Interview: Mounir Gwarzo
Which steps are being taken to increase the volume of foreign portfolio investment (FPI) in Nigeria?
MOUNIR GWARZO: The goal of the Nigerian SEC is to develop the country’s capital markets by working with regional stakeholders, country-wide regulatory bodies and foreign partners. We are pursuing this in accordance with the country’s Capital Market Master Plan, which aims to make Nigeria’s capital markets the largest and most developed in Africa by 2025. We are setting corresponding targets with the intention of attracting FPI, promoting sound corporate governance, improving risk-based management systems and ensuring better disclosure of accounting information in line with international standards. These measures, amongst others, have already produced noticeable results, with market capitalisation nearing the pre-financial crisis peak.
We have also seen a return of FPI. In the first half of 2017 total investment in the capital markets stood at N220.27bn ($778.4m), with FPI accounting for nearly half of this. The fight against corruption is gathering pace, the ease of doing business is improving and macroeconomic policies – on exchange rates, for example – are becoming more market-friendly. As we continue to strengthen the development of the capital markets in accordance with government efforts to promote transparency and accountability, the outlook for foreign investment in Nigeria certainly remains positive.

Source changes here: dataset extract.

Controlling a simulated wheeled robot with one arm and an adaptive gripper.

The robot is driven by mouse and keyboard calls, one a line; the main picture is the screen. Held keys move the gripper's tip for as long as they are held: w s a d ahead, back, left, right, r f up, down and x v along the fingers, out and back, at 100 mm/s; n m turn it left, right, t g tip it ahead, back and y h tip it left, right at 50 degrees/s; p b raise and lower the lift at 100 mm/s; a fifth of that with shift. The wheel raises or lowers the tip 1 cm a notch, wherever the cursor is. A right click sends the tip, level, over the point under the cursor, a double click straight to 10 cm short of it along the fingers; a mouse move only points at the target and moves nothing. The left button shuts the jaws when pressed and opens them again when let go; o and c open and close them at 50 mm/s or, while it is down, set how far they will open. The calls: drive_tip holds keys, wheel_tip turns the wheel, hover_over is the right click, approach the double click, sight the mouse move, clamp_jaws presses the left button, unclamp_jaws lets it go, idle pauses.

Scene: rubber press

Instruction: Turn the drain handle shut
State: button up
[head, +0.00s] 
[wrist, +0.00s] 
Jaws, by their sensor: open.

How can trading churn be increased across the equity and debt markets in particular?
GWARZO: Data from the capital markets shows an overwhelming dominance of the equity market. At the end of June 2017 total market capitalisation was at N19.03trn ($67.3bn), with equities contributing N11.46trn ($40.5bn) and bonds N7.55trn ($26.7bn). In terms of the value of trading, there is an overwhelming dominance of equities, which accounted for nearly 99% in the first half of 2017. The need to improve the level of activity in the debt market is urgent, although overall activity should also be boosted across all spheres. In addition to corporate and country-level governance, we need to continue implementing the initiatives of the master plan in order to increase churn. These measures include the direct cash settlement and e-dividend policies that remove the need for dividend warrants and the associated tendency towards market infractions.
What can be done to increase the volume of listings on the alternative securities market?
GWARZO: Increasing listings on the country’s securities market is an important pillar of our policy in regard to the development of the market. A host of initiatives are involved, including working with stakeholders in the capital markets and improving market literacy among firms as well as the general public. We are also forging ties with the tax authorities and the National Assembly, with the intention of generating a review of the tax laws that are required to foster company listings.
How can integration between SECs be achieved?
GWARZO: Legal compliance is a key factor that motivates the cross-border movement of capital. Asset quality can only yield return if managers are ready to guarantee investor protection. As the first country in Africa to adopt a corporate governance scorecard, we have no doubt that our market is ready for faster integration into the global system. Market integration produces desirable outcomes through portfolio diversification, but holds its own risk – in the face of negative shocks, foreign investors tend to exhibit herding behaviour; the challenge for us is to ensure that our market is able to cope with such situations. Regional integration has been hindered by differing legal systems in West African countries that stem from differences in colonial experiences. However, as members of the International Organisation of Securities Commissions and the West African Securities Regulators Association, there is certainly scope to overcome these challenges.